PLEASE. This is not depressing. This is the point of it all. Don’t feel sorry for me or tell me to stop being negative or morbid.

Walking into my apartment last night after spending an evening with another old fossil, I knew for the first time in a long time that I will get through this. I will have peace before I die, not simply rest in peace afterwards. But, as we all know from Dylan Thomas, I can’t go gentle into that GOOD night.

Do not go gentle into that good night,
Old age should burn and rave at close of day;
Rage, rage against the dying of the light.
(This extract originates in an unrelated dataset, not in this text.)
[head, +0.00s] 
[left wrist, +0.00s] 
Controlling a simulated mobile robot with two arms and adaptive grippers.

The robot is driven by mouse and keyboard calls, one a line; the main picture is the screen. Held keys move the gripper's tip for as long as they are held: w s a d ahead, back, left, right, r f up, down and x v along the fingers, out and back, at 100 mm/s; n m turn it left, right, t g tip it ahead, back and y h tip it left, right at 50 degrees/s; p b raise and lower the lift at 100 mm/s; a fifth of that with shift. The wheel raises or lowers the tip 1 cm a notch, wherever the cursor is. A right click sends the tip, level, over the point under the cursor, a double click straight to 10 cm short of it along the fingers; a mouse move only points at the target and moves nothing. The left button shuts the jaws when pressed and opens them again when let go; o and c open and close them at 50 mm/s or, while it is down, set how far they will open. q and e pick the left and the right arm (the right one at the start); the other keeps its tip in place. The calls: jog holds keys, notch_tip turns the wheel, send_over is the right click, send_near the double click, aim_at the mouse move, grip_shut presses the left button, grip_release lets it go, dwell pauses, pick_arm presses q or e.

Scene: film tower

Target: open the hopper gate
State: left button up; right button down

Though wise men at their end know dark is right,
Because their words had forked no lightning they
Do not go gentle into that good night.

Good men, the last wave by, crying how bright
Their frail deeds might have danced in a green bay,
Rage, rage against the dying of the light.

Wild men who caught and sang the sun in flight,
And learn, too late, they grieved it on its way,
Do not go gentle into that good night.

Grave men, near death, who see with blinding sight
Blind eyes could blaze like meteors and be gay,
Rage, rage against the dying of the light.

And you, my father, there on that sad height,
Curse, bless, me now with your fierce tears, I pray.
Do not go gentle into that good night.
Rage, rage against the dying of the light.

3 Responses to “. . . wild men who caught and sang the sun in flight. . .”

  1. T. D. Davis says:

    I know the feeling. Hard for me and my arthritic knees to sit in a theater but I love theater (and baseball) too much not to try. Saw Bernadette in a couple of different shows. Hope you got a good performance. Best to you.

  2. bobritzema says:

    “I intend to think about all of the stuff that makes up who I am. And about the stuff that will make up who I am for the next (what? ten?) years. And then how I might come to terms with what happens after that.” Good for you. That sounds like a worthy project for the extra time you’ll have in a few months. I’ve become interested recently in memento mori–the practice of reminding ourselves of our eventual deaths. As you say, thinking about such things is not depressing, just realistic.

  3. Memeto mori. I had forgotten that term. Thank you for your (always) thoughtful comments.